YOUR TASK:
Where a line in the listing below contains the word "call", copy that line.

---

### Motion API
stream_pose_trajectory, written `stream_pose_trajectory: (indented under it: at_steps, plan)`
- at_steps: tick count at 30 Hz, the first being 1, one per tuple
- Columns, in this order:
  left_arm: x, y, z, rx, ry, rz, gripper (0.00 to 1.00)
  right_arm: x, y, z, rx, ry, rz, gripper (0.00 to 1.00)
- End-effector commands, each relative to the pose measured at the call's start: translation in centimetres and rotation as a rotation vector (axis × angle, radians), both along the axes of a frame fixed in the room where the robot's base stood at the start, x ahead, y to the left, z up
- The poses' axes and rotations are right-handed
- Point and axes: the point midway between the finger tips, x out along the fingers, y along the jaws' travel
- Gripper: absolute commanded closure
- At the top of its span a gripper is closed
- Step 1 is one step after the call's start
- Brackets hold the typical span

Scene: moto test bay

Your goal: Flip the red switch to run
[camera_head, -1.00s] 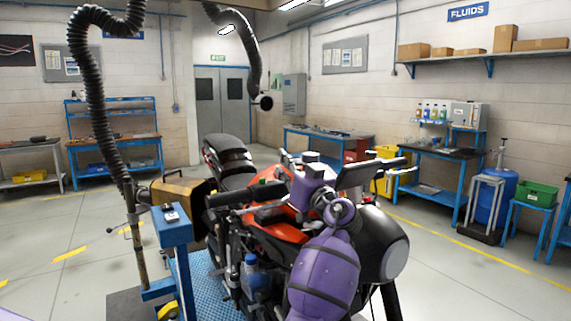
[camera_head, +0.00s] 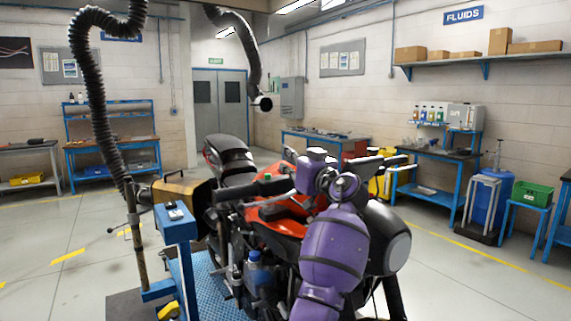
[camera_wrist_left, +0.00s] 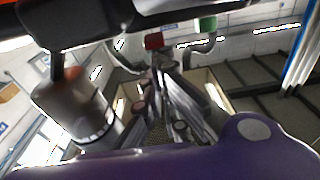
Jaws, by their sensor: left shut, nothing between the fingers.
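A small red block that looks like the red switch (camera_wrist_left: 154,41) shows in the left wrist view, just past the fingertips. I cannot tell whether they touch it or which way it is set. My left gripper (camera_wrist_left: 158,66) is shut and empty there, its fingers drawn together. In the head view the purple left arm reaches over the motorcycle (camera_head: 279,216), and the gripper's body (camera_head: 310,176) is at the handlebar. The fingertips and the red switch cannot be made out in that view. My right gripper is out of view.
The black handlebar grip (camera_head: 272,186) lies left of the gripper, with a green part near it. A blue stand with a small box (camera_head: 176,212) is left of the motorcycle, near a hanging black hose (camera_head: 88,100).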

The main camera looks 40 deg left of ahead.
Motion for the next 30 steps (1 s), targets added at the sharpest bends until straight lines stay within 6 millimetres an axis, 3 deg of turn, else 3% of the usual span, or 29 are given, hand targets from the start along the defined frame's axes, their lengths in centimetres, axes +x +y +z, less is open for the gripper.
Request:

---

SOLUTION:
- End-effector commands, each relative to the pose measured at the call's start: translation in centimetres and rotation as a rotation vector (axis × angle, radians), both along the axes of a frame fixed in the room where the robot's base stood at the start, x ahead, y to the left, z up
- Step 1 is one step after the call's start

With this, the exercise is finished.